PLOSIVE-STATE defined. A plosive-state is an operation-lock-up state that may occur during an operation on the focus tile, and in an alternate embodiment, on the multi-state focus bit, i.e. a “mit,” in a plosive-state enabled, multi-state computer. A plosive-state causes the operation on the focus tile or mit to lock-up, which prevents said operation-in-progress from executing further. For example, during addition of beads onto the focus tile, a TEN state, as depicted in FIG. 6KK, is a plosive-state, which blockades the use of both the horizontal and vertical tile channels to slide additional beads onto the tile, and thereby locks-up further addition on the tile. Before said addition operation can continue said focus tile must be equilibrated, as covered in the detailed descriptions and the claims. Similarly, during subtraction, a “0” state, as depicted in FIG. 6AA, is a plosive-state which locks-up further subtraction because no beads remain to be subtracted.

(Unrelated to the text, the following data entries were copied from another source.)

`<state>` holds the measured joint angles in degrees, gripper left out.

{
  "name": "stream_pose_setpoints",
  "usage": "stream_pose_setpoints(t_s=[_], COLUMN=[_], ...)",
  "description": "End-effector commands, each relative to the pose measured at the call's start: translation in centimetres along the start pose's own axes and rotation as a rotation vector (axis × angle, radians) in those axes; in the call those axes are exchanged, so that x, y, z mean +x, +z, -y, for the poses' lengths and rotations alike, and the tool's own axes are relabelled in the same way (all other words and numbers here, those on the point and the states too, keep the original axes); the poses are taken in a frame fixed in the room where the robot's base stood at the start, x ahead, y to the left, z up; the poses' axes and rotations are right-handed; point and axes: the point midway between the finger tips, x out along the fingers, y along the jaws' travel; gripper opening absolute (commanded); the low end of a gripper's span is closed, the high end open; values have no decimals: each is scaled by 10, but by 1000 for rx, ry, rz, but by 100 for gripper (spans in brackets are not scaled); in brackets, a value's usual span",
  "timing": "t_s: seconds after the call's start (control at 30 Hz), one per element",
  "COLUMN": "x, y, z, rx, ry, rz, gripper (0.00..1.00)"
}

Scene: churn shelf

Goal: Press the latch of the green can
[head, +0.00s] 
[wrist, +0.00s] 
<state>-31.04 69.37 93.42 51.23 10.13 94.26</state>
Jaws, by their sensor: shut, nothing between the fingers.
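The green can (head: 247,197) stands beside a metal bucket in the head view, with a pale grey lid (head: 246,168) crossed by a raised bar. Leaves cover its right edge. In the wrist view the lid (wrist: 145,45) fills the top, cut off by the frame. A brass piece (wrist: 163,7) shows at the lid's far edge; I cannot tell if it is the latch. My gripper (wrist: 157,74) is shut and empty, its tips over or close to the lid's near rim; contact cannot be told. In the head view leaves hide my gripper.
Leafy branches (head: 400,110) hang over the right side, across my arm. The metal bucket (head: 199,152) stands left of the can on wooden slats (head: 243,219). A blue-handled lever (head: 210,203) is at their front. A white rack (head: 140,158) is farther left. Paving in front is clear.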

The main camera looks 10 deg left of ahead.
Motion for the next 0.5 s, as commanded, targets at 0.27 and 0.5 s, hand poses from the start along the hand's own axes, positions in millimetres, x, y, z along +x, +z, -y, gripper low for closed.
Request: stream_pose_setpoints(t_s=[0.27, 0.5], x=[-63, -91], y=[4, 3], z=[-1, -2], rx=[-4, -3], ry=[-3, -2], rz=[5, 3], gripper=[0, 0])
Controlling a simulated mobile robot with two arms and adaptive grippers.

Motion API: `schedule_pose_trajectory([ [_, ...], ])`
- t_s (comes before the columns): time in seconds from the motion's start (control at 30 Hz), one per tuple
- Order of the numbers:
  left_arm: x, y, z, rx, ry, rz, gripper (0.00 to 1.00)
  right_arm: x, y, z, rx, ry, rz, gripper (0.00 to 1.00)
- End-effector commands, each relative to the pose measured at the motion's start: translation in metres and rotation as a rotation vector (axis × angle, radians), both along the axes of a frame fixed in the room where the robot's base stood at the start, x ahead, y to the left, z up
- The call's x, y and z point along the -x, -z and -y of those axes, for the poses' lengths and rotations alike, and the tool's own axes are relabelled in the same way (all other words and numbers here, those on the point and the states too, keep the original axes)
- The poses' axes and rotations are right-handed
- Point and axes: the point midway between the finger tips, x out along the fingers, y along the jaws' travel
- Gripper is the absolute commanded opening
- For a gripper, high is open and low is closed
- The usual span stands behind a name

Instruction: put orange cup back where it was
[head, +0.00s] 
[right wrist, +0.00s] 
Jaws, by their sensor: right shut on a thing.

PLOSIVE-STATE EQUILIBRATION defined. Plosive-state equilibration is the process of resolving operation-in-progress lock-up conditions, and such resolution is dependant on the particular schema of tessellation, the particular focus tile on which the lock-up has occurred, the particular plosive-state and the particular operation-in-progress. For example, during an addition operation when a plosive-state TEN lock-up occurs on a radix-10 focus tile, the process of equilibration under addition-in-progress ripples into a co-ordinate tile one rank of higher order of magnitude, by Western conventions on the leftside edge of the focus tile. Additive ripple increments the bead count of said co-ordinate tile. Mathematicians call this “Carry”. In the parlance of children playing a Game of Candy, equilibration under addition causes a “Packaging” operation to reset the state of the focus tile from the plosive-state TEN, where ten candies await packaging, to its plosive-state conjugate “0”. Similarly, during radix-10 subtraction, when the plosive-state “0” lock-up occurs in the focus tile, equilibration ripples into a co-ordinate tile one rank of higher order of magnitude. Subtractive ripple decrements the bead count of said co-ordinate tile. Children relate to this as “Unpackaging,” which notionally tears open a packet of candy and creates in the focus tile a bead state of TEN unpackaged beads, the plosive-state conjugate to “0”.

DETAILED DESCRIPTION

The invention's target users are children aged three and above. When combined with a need for rigor, this makes the kid-friendly description of the invention lengthy.

Lesson #1, The Stencil Game

The first concepts young children must acquire about bead patterns come by way of the bead pattern Stencil system of FIGS. 6A through 6J, as depicted along the left-hand margin of the drawings. To reinforce typographic numeric symbols, each Stencil bears its corresponding digit glyph/name in the relevant language.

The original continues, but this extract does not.